What to work on |
Select from the data all lines with the word "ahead".
## start Given material
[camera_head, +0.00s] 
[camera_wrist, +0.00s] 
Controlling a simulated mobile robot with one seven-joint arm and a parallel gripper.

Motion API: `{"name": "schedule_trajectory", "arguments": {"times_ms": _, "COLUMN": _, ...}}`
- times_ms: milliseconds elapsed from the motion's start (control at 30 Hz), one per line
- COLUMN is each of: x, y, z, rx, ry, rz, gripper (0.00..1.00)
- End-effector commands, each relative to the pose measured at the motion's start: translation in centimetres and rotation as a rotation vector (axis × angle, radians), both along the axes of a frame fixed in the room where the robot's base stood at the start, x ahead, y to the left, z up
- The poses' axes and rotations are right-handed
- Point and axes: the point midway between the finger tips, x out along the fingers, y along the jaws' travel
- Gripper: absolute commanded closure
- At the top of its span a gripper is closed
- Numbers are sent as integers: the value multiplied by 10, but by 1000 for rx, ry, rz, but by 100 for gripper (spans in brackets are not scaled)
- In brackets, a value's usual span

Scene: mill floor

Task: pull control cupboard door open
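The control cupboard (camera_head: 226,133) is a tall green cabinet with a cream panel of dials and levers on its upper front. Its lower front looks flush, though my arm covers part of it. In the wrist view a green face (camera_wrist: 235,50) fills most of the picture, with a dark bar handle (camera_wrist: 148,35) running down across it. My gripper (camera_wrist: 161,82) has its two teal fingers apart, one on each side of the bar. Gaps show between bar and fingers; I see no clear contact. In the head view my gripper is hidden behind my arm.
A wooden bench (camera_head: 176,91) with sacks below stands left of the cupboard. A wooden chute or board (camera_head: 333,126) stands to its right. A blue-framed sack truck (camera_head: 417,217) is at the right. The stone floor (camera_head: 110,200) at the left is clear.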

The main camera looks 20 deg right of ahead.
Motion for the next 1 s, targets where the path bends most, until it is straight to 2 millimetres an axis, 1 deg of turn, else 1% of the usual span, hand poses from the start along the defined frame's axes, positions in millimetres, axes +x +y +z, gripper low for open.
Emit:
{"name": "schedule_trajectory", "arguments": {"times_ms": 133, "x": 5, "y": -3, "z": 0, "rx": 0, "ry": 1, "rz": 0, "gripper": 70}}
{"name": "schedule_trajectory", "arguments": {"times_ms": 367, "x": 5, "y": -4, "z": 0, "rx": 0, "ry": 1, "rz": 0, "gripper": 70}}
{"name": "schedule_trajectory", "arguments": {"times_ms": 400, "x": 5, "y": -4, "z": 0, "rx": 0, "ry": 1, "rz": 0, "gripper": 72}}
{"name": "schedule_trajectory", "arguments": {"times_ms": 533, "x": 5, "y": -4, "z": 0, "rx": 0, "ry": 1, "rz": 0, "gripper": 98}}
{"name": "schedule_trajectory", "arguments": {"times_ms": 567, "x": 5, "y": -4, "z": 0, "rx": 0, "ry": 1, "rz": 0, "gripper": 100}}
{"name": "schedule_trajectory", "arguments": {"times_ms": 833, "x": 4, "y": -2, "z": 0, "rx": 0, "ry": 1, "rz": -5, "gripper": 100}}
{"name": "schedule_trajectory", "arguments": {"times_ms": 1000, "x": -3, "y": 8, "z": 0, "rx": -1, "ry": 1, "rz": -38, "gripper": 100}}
## end Given material
Completed exercise |
- End-effector commands, each relative to the pose measured at the motion's start: translation in centimetres and rotation as a rotation vector (axis × angle, radians), both along the axes of a frame fixed in the room where the robot's base stood at the start, x ahead, y to the left, z up
The main camera looks 20 deg right of ahead.

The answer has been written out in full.